## YOUR TASK
Transcribe the material in full, exactly as written.

## GIVEN MATERIAL
<<<<

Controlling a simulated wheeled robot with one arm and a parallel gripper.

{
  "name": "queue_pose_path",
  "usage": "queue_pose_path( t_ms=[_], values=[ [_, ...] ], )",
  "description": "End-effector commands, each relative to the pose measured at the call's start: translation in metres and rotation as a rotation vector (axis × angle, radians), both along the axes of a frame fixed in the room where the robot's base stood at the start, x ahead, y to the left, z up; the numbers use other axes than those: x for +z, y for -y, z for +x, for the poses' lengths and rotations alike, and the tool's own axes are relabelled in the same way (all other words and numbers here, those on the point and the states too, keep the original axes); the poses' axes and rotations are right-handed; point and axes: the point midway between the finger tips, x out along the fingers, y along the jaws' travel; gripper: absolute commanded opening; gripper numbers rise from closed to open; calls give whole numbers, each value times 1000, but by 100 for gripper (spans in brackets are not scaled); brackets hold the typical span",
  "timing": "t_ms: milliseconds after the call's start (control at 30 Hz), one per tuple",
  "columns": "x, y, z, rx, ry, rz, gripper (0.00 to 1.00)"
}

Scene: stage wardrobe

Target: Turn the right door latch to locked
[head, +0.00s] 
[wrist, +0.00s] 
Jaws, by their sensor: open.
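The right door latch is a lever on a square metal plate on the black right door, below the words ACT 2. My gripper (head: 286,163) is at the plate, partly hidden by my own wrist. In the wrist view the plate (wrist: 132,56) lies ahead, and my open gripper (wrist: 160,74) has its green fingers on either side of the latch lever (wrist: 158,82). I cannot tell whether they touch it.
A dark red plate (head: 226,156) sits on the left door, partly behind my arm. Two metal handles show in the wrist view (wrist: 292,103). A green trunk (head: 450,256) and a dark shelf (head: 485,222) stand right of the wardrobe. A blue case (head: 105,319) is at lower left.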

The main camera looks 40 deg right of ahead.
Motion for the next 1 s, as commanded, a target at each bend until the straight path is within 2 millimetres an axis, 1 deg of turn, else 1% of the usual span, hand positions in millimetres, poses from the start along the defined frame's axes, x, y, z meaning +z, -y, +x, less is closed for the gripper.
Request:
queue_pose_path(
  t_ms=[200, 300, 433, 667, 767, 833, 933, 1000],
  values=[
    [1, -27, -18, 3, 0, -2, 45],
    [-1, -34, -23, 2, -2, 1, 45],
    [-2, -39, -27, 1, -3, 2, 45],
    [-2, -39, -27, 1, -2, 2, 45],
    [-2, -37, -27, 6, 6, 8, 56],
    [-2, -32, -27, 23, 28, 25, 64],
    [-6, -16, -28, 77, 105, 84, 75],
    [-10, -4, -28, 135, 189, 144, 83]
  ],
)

>>>>

## RESPONSE TO THE EXERCISE
Controlling a simulated wheeled robot with one arm and a parallel gripper.

{
  "name": "queue_pose_path",
  "usage": "queue_pose_path( t_ms=[_], values=[ [_, ...] ], )",
  "description": "End-effector commands, each relative to the pose measured at the call's start: translation in metres and rotation as a rotation vector (axis × angle, radians), both along the axes of a frame fixed in the room where the robot's base stood at the start, x ahead, y to the left, z up; the numbers use other axes than those: x for +z, y for -y, z for +x, for the poses' lengths and rotations alike, and the tool's own axes are relabelled in the same way (all other words and numbers here, those on the point and the states too, keep the original axes); the poses' axes and rotations are right-handed; point and axes: the point midway between the finger tips, x out along the fingers, y along the jaws' travel; gripper: absolute commanded opening; gripper numbers rise from closed to open; calls give whole numbers, each value times 1000, but by 100 for gripper (spans in brackets are not scaled); brackets hold the typical span",
  "timing": "t_ms: milliseconds after the call's start (control at 30 Hz), one per tuple",
  "columns": "x, y, z, rx, ry, rz, gripper (0.00 to 1.00)"
}

Scene: stage wardrobe

Target: Turn the right door latch to locked
[head, +0.00s] 
[wrist, +0.00s] 
Jaws, by their sensor: open.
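The right door latch is a lever on a square metal plate on the black right door, below the words ACT 2. My gripper (head: 286,163) is at the plate, partly hidden by my own wrist. In the wrist view the plate (wrist: 132,56) lies ahead, and my open gripper (wrist: 160,74) has its green fingers on either side of the latch lever (wrist: 158,82). I cannot tell whether they touch it.
A dark red plate (head: 226,156) sits on the left door, partly behind my arm. Two metal handles show in the wrist view (wrist: 292,103). A green trunk (head: 450,256) and a dark shelf (head: 485,222) stand right of the wardrobe. A blue case (head: 105,319) is at lower left.

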The main camera looks 40 deg right of ahead.
Motion for the next 1 s, as commanded, a target at each bend until the straight path is within 2 millimetres an axis, 1 deg of turn, else 1% of the usual span, hand positions in millimetres, poses from the start along the defined frame's axes, x, y, z meaning +z, -y, +x, less is closed for the gripper.
Request:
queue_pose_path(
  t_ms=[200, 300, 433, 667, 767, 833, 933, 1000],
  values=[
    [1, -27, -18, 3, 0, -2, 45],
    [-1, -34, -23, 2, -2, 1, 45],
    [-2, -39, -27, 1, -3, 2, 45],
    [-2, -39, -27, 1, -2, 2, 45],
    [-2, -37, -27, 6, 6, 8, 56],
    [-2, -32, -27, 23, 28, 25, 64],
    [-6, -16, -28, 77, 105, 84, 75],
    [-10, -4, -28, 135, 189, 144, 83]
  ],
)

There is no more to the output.